I also don't have much regard for the idea that we need tighter voter ID laws to prevent voter fraud, since most research shows that voter-impersonation fraud is extremely rare.
Statements like this are so disingenuous. The authors of the study admit that obtaining truthful information is difficult and advocate a "list method" (see the study link for a description.
I think they are being tremendously naive thinking that they will uncover voter fraud using a list method, because voter fraud, if it is used in ways that are effective, is used as part of knowing conspiracies by partisan/party operatives. These people are A) unlikely to be a significant portion of a random selection of citizens and B) unlikely to indicate their knowing involvement in a felony vote fraud activity even as an aggregate on a list.
I consider the study worthless.
Many election outcomes are within a couple of percent. If voter ID laws affect old people and students, that is enough to alter the outcome of some elections toward Republicans, making it a real rather than merely an intended attack against democracy.
If campaigners organize to encourage a few percent more members of minority groups to vote, this should not be canceled out by unfair legal obstacles to voting.

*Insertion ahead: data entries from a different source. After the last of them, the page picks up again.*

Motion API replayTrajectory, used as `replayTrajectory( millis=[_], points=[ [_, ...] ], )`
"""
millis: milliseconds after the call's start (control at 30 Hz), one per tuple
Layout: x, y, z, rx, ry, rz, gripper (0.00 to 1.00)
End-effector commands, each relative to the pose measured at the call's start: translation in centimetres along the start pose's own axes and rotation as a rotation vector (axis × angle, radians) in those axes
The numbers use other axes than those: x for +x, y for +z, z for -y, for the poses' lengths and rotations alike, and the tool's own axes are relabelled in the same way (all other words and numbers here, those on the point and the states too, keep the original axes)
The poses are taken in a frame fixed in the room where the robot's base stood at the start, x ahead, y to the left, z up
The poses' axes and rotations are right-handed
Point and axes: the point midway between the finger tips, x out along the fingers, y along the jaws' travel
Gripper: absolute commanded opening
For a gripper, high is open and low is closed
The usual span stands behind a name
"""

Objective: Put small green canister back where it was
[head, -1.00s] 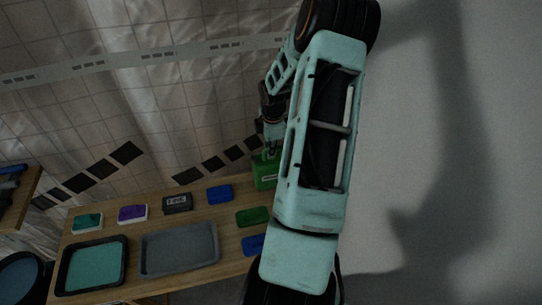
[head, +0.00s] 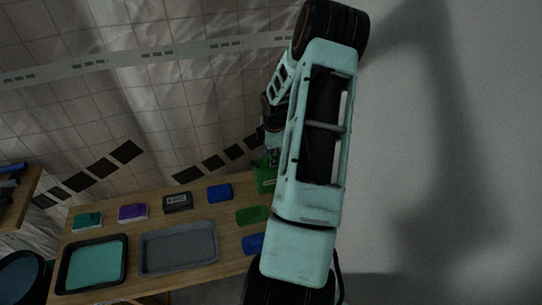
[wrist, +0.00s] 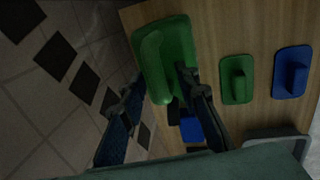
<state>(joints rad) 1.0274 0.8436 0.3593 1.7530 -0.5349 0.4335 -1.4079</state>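The green canister (head: 264,181) stands on the wooden table near its back right, partly hidden behind my arm in the head view. In the wrist view the green canister (wrist: 172,40) is at the top centre, with a raised handle-like ridge on its top. My gripper (wrist: 160,78) has its fingers spread, one to the left of the ridge and one over the canister's right part. I cannot tell whether either finger touches it. In the head view my gripper (head: 271,157) is just above the canister, mostly hidden by my arm.
A green pad (head: 252,215) and a blue pad (head: 253,244) lie in front of the canister. Another blue block (head: 219,193), a dark labelled box (head: 177,202), purple block (head: 132,212) and teal block (head: 88,222) line the back. A grey tray (head: 180,262) and teal tray (head: 95,265) are in front.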

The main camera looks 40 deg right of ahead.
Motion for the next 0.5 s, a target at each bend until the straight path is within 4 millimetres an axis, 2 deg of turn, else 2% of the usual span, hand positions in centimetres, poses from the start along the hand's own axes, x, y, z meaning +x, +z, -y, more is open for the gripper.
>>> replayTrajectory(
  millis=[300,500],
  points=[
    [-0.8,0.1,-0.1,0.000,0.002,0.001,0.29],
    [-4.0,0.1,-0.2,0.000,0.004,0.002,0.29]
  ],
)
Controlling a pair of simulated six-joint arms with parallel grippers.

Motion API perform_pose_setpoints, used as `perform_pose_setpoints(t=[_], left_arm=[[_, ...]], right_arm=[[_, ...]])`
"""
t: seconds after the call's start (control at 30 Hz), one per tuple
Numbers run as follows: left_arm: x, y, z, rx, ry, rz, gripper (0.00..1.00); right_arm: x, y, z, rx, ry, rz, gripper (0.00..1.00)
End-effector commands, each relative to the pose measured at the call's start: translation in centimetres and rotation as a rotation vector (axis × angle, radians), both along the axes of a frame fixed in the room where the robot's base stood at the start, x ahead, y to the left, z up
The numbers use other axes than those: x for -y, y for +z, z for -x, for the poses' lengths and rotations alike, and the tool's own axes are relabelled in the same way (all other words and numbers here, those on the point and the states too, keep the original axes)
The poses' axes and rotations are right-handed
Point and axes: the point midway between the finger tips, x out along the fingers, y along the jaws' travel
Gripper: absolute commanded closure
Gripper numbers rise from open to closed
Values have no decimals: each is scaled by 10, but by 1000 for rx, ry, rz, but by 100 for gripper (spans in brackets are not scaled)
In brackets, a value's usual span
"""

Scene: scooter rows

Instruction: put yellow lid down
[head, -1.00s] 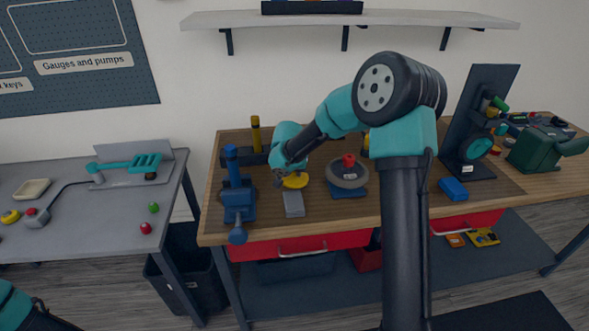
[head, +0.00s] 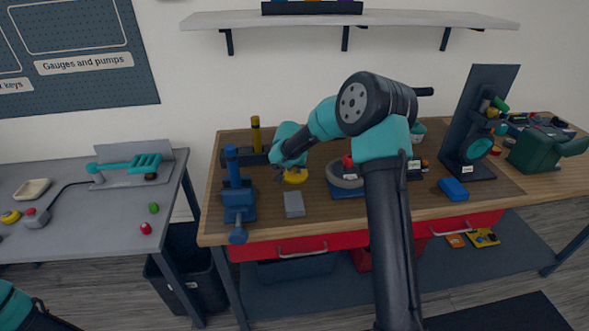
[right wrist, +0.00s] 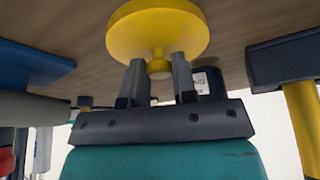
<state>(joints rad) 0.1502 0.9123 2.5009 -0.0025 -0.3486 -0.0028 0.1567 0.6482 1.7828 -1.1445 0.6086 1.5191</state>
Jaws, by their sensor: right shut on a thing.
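The yellow lid (head: 295,177) is a round disc with a small knob, over the left part of the wooden bench. In the right wrist view its yellow disc (right wrist: 150,27) lies close to the wood; I cannot tell whether it touches. My right gripper (right wrist: 159,75) is shut on the lid's knob, one finger on each side. In the head view the right gripper (head: 283,168) is small and partly hidden by its own wrist. My left arm shows only at the bottom left corner, and its gripper is out of the picture.
A blue vise-like tool (head: 238,195) stands left of the lid, and a grey block (head: 294,205) lies in front. A dark stand with a yellow post (head: 256,135) is behind. A grey round part with a red knob (head: 345,174) is to the right, partly behind my arm.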

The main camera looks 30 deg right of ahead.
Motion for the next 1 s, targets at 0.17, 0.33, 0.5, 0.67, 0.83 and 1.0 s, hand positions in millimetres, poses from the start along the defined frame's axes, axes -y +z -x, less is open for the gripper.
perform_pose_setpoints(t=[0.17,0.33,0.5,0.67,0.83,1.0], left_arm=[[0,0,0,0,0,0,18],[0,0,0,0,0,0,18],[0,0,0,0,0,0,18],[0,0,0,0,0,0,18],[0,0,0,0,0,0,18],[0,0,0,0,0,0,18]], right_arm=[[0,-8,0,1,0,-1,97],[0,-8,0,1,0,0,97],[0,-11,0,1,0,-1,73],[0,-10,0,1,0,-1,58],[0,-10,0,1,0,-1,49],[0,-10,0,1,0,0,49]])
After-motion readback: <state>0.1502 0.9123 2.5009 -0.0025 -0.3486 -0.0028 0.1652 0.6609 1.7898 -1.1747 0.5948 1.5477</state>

Well, since Congress is Republican-majority despite getting millions fewer votes from actual voters, consider the voter fraud problem amply dealt with.
You're fibbing against, Tony.
In 2014, Reps got 5.5 million more votes than Dems for Representatives:
[stupid fucking character limit kills link. this one is Wikipedia]
And, though I can't find final totals for the 2014 Senate elections, the early read was that Reps got 3 million more votes than Dems on that front.
http://thinkprogress.org/justi.....5/3589157/
Looks to me like the Reps got around 8mm more votes than the Dems in 2014.
If you don't like our representative apportionment system, please, please, move somewhere else.